Undeterred, Anna ticks off her spy resume to him, how she is the one who recruited Abigail and kept in contact with her, fearing Ben has taken credit for her work. Still, Ben feels he’s been more than supportive of her by not mentioning her near-marriage to Hewlett as wedding the enemy does not tend to endear one to Washington; however, what he has told the General instead, “that there were whispers of adultery with Culper, and rather than implicate him and the ring, you left Setauket because of social shame,” is not much better.  Anna is crestfallen, knowing that label of “a woman shamed” has followed her here.  But the “shame” part isn’t the real nail in the coffin—it is simply being a woman, “something fragile, something to be protected” that stunts her ability to be taken seriously and seen as an equal.  Ben explodes, reminding her that Sackett is gone “because this ring is dangerous, even in camp, even for a man.”  But when he stalks away, Anna looks bleak, the war raging between her spirit and her ultimate powerlessness in a world of men.

Later, Anna gets misty when she finds a map of Setauket amongst the papers in Sackett’s tent, but she perks up when Ben and Caleb come by for “a different perspective” on their counterattack as she is one who has spent a lot of time in enemy territory.  They agree that the British would be looking for a way to dump the fake money fast; as Caleb notes, “they need a flood, not a trickle.”  It is Anna who makes the connection of Patriot privateers, those who would have access to rebel land and waterways and who “might be greedy enough not to ask questions about who they’re selling to or why.”  Caleb recalls a couple of tobacco merchants who have abruptly closed their shop, clearly waiting for a big pay day; the boys head out, a hopeful Anna watching them go with a hearty, “Give ‘em hell!”  She may not be the one toting a gun this time, but she is as much a fighter as any of them, by any standard.

Deja Fued

After last week, did you think yourself free of tyranny, Setauket?  Not so fast.

Simcoe rides into into town, promptly taking over Whitehall, much to Richard’s dismay, and Mary’s.  Mrs. Woodhull, who had agreed to cover her husband’s tracks while he slips away on spy duty, begs her father-in-law to not mention Abe’s name.  “Does it concern you that you would be sacrificing your son to the man who had you shot?”  Richard reluctantly agrees, on the condition that she surrender Thomas to him.  When Simcoe enters, she has no choice but to capitulate, a moment that Richard clearly loves as he makes no attempt to hide his smug expression.

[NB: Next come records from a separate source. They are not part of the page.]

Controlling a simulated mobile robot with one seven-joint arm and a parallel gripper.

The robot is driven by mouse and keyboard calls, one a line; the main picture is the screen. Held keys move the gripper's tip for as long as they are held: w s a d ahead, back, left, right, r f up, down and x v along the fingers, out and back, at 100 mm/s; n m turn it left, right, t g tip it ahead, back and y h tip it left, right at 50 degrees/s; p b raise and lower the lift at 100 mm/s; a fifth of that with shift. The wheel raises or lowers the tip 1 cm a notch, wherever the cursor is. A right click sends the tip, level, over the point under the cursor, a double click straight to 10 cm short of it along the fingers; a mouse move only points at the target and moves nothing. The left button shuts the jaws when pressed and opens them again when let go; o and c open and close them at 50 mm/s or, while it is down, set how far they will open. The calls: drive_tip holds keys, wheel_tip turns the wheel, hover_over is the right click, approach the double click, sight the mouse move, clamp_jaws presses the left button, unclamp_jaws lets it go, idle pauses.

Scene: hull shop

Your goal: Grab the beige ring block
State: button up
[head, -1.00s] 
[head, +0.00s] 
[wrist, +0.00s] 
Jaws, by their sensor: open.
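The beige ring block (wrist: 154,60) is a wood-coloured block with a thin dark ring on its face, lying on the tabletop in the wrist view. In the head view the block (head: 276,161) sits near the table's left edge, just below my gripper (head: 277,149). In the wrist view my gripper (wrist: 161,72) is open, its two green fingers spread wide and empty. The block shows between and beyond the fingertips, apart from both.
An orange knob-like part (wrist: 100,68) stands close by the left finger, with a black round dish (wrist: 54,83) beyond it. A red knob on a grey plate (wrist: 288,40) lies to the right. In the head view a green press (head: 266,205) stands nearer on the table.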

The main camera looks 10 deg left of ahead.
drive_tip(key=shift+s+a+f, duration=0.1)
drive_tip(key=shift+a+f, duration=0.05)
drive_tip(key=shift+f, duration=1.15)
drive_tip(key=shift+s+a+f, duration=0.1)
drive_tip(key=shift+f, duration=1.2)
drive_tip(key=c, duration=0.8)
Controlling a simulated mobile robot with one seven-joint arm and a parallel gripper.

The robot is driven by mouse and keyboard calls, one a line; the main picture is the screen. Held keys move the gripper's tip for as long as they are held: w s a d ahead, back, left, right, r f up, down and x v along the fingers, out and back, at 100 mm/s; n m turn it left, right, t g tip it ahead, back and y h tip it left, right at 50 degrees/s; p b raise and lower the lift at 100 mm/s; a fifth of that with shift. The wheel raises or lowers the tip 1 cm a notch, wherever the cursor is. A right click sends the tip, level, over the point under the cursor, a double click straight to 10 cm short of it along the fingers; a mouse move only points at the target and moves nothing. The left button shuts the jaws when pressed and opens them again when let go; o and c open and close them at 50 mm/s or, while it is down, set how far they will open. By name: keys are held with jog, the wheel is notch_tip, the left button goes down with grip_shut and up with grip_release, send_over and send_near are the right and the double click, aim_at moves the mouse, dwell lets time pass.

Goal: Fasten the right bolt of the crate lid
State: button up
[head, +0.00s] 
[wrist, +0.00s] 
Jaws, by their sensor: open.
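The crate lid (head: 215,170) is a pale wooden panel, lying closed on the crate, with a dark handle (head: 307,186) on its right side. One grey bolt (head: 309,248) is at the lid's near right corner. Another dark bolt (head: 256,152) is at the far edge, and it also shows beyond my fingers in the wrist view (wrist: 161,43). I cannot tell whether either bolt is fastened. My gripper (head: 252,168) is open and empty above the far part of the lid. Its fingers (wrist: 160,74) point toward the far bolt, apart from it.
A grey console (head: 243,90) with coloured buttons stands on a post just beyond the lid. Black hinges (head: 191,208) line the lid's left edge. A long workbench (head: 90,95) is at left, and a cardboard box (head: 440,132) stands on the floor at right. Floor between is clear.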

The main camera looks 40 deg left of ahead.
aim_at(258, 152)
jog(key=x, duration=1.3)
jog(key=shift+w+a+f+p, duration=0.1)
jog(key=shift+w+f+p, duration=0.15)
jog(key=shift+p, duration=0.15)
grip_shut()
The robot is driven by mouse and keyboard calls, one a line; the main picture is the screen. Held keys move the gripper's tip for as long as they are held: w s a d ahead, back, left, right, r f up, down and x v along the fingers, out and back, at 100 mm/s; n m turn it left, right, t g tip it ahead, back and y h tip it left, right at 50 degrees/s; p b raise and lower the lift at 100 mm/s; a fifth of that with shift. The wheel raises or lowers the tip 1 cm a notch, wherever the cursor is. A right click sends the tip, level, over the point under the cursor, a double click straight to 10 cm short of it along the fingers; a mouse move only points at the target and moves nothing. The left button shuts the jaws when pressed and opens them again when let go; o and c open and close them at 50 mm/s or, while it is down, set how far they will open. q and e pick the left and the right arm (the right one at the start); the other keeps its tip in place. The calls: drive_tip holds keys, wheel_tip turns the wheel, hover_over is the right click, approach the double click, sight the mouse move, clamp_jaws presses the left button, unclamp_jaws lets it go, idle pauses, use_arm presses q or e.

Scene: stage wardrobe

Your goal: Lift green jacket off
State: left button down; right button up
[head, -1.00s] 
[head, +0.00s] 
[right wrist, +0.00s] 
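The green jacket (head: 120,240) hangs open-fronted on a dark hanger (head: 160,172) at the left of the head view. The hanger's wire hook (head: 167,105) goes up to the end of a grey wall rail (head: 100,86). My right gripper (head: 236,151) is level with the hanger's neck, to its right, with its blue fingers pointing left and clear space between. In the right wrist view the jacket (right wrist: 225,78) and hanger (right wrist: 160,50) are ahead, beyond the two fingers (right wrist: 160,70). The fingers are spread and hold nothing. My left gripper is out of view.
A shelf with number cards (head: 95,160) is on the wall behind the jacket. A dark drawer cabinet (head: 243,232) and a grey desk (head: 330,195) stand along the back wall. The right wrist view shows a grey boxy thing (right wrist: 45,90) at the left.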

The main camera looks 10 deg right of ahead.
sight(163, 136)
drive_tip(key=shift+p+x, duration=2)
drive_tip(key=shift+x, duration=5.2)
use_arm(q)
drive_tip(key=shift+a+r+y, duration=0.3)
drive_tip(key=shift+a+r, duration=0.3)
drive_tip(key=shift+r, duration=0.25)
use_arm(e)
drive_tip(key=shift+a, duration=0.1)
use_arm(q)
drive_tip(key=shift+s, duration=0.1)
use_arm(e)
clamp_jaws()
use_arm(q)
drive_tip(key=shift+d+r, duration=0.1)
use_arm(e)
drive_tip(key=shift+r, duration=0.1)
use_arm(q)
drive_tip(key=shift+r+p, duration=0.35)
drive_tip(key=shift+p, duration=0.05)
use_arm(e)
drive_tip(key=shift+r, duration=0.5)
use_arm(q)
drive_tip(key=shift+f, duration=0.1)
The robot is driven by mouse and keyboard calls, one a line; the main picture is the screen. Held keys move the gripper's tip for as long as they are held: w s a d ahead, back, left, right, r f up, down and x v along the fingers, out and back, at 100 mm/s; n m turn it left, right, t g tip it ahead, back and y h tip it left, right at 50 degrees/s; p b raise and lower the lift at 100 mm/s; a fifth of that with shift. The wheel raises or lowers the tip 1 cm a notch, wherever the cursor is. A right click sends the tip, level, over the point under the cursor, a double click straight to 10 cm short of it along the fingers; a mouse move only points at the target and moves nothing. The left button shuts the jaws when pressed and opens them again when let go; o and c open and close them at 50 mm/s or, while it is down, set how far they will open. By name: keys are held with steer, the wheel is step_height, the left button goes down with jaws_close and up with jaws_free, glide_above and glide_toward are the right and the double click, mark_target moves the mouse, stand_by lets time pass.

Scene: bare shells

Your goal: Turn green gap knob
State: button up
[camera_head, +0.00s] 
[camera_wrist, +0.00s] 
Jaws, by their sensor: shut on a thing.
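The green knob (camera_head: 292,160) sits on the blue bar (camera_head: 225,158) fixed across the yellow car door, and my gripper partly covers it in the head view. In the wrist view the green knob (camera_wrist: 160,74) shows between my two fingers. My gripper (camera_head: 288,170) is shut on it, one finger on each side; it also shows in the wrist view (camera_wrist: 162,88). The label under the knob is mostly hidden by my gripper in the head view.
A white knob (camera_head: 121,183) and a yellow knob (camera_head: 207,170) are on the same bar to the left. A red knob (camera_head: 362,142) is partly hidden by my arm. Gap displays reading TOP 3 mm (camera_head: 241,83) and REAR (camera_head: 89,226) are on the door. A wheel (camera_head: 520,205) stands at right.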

His upper hand, however, is quickly slapped by the fuming Simcoe who believes that Richard, given his close association with Hewlett, must also have had dealings with Robert Rogers:  “It is clear they were in league against me, and it would not serve you well to deny what you have seen, either in passing or as an active participant.”  Richard cannot help but see the unhinged glint in Simcoe’s eyes, and he chooses his words carefully; without flinching, he reports no collusion between Rogers and Hewlett, something he would pronounce “ridiculous” were it not for Simcoe’s obvious belief in it.  Woodhull claims that all he knows of the men “is that they despised one another.”  Simcoe studies him for a long, tense moment before relenting.

Abe arrives in Oyster Bay not long after Mr. Townsend.  The latter mentions that Robert will be at the farm for Thanksgiving and invites Abe and his family to join them.  Abe gives the reply of all smart men:  “I’ll see what the wife says.”

However, as it turns out, it isn’t Mary who decides that they must go; it is Robert Rogers.  Rogers surprises the Woodhulls, emerging from the shadows of their fruit cellar/spy cave and demanding to know the intel that Abe has received, since “your friend Brewster needed saving, so I saved him…you owe me.”    Abe tells him of Andre’s plot, which earns Rogers’s disdain for the pansy action of “using money as a weapon.”  Still, he has to shove a gun in the boy’s face to get him to add the “irrelevant” extra about Major Andre seeming “down in the mouth” with woman trouble.

Rogers pounces on this as “the key” and tries desperately to remember the name of the woman in Philadelphia that the Major had fancied.  When he cannot, he announces that he “will just have to ask.”   When Abe tries to stop Rogers from converging on Townsend and spooking him, Rogers knocks him flat and traps him and Mrs. Cabbage Farmer in the cellar.  “I like you, boy, and that’s why I’m not going to kill you, but we will never see each other again.”  For Abe’s part, I’m guessing that would still be too soon.

Abe cannot get ahead of Rogers, but he does know how to stop him.  When the Woodhulls escape and get to Whitehall, they are in time to save Richard from the awkward situation he’s gotten into since Simcoe has found a letter that his host has started to pen against Setauket’s new military leader.  Dabbing pointedly at his bloodstained forehead, Abe claims that his farm was robbed.  “You’re not going to believe it, but it was Robert Rogers.”  A wild-eyed Simcoe seethes, “Which way did he run?”  Looks like round two between the deadly foes is ON.